## [The exercise]
Return, exactly as written, the run of lines that begins at the line containing "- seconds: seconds" and ends at the line containing "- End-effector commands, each". Nothing outside that run belongs in the answer.
━━━━━ Source excerpt
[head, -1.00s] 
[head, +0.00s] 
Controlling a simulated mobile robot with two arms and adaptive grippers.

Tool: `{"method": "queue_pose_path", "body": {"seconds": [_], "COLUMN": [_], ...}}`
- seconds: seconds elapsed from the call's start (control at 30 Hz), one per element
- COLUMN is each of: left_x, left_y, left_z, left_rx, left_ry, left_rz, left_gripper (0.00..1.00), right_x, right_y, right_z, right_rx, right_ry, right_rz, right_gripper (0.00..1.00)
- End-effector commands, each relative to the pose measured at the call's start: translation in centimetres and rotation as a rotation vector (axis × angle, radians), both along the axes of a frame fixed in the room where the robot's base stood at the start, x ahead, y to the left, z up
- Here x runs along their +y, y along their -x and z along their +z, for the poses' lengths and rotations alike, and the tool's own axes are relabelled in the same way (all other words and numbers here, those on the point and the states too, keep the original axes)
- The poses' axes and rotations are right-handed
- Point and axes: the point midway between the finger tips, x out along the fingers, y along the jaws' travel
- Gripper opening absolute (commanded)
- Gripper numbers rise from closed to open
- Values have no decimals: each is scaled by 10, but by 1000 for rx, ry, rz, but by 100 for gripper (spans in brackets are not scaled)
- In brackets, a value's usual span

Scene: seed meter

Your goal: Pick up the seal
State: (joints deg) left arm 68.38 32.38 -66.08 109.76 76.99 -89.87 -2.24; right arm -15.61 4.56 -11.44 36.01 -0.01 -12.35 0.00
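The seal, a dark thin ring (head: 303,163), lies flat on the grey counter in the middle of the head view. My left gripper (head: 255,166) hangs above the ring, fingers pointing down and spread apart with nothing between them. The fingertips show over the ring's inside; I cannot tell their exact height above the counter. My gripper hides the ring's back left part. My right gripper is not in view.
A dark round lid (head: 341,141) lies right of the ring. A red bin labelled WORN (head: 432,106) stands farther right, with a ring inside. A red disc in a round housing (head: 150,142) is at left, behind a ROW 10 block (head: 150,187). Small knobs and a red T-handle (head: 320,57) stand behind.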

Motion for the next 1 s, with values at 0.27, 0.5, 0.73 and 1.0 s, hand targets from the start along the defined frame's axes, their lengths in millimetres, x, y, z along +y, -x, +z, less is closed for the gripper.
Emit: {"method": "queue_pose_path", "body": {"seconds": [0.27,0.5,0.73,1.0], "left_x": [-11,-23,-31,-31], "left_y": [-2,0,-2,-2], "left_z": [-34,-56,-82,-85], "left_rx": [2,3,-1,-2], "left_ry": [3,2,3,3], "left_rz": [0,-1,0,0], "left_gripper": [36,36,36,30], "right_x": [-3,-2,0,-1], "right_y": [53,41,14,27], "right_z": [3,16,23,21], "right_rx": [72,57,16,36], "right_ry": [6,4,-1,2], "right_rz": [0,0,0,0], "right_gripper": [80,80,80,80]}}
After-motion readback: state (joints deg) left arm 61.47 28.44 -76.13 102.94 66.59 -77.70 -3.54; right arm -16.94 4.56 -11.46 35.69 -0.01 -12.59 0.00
━━━━━━━━━━
## [Problem solution]
- seconds: seconds elapsed from the call's start (control at 30 Hz), one per element
- COLUMN is each of: left_x, left_y, left_z, left_rx, left_ry, left_rz, left_gripper (0.00..1.00), right_x, right_y, right_z, right_rx, right_ry, right_rz, right_gripper (0.00..1.00)
- End-effector commands, each relative to the pose measured at the call's start: translation in centimetres and rotation as a rotation vector (axis × angle, radians), both along the axes of a frame fixed in the room where the robot's base stood at the start, x ahead, y to the left, z up

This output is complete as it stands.